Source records
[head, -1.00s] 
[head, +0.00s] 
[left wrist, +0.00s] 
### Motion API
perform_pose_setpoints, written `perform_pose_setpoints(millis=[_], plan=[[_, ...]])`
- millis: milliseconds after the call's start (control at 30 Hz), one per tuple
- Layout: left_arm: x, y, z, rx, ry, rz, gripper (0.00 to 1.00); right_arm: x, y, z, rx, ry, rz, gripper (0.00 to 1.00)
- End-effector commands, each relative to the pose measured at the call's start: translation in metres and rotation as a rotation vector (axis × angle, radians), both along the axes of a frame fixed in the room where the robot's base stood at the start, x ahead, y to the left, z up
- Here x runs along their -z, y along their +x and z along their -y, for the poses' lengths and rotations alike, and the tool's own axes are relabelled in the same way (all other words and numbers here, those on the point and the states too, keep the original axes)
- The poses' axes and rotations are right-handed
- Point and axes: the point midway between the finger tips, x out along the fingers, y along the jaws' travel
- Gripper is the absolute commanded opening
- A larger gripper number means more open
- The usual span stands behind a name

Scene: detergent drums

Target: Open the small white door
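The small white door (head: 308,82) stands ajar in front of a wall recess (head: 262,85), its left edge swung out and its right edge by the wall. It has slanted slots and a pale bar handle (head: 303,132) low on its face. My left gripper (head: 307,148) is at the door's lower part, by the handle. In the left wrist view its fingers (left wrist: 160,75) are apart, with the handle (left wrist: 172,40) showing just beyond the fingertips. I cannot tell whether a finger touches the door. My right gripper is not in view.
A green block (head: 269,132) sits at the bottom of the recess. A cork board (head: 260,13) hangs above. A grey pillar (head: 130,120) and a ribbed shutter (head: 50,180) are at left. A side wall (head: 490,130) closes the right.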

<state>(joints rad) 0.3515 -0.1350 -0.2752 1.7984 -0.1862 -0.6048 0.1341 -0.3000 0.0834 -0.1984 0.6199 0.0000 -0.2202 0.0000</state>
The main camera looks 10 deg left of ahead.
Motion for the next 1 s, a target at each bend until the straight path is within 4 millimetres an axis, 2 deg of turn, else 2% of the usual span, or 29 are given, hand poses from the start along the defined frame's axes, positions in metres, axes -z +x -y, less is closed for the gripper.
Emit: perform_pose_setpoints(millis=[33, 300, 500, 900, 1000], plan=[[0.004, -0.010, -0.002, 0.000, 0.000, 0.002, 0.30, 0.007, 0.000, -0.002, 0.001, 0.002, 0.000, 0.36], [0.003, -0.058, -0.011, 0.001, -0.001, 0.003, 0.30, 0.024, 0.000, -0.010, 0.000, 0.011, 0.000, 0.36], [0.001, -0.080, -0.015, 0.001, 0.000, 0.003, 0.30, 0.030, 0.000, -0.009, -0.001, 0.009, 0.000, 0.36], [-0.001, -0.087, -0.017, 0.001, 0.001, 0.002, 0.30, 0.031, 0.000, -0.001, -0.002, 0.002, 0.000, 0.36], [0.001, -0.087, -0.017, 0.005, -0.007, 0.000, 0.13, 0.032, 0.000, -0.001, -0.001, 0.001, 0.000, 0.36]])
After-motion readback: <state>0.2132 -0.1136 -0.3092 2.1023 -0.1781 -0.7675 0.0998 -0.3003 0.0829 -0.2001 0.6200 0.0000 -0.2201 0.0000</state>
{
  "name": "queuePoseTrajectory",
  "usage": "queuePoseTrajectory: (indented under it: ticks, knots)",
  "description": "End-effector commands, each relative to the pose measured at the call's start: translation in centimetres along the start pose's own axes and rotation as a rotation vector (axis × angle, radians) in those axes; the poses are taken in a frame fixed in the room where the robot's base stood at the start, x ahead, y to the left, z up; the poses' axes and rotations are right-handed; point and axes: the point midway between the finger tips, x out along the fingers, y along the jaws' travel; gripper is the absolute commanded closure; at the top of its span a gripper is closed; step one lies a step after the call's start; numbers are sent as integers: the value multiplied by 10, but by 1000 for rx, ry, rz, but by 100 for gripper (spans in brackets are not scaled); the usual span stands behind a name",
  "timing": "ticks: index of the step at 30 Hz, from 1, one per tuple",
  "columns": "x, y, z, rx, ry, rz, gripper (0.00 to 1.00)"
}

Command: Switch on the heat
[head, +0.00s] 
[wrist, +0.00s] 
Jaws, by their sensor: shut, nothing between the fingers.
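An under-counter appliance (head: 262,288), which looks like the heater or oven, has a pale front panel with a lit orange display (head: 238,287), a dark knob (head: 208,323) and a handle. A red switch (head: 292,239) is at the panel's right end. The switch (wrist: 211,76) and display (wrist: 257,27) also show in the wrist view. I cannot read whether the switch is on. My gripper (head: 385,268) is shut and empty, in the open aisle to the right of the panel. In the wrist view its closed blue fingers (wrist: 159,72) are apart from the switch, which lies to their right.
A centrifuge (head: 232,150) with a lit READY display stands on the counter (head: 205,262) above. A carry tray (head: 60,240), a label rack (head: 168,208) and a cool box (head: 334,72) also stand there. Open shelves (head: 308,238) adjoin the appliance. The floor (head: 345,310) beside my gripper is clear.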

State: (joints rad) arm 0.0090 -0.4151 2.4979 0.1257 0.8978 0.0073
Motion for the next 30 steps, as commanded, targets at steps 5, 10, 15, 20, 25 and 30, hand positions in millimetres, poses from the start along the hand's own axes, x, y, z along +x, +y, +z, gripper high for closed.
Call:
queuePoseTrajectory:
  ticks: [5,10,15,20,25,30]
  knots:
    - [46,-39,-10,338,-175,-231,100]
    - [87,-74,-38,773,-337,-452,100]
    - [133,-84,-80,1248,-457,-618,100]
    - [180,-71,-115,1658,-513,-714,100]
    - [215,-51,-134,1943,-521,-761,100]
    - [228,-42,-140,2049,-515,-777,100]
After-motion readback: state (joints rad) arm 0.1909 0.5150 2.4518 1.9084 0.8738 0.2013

Task instructions
Of the lines in this listing, how many contain "tuple"? Reply with the number and nothing more.

Final answer
2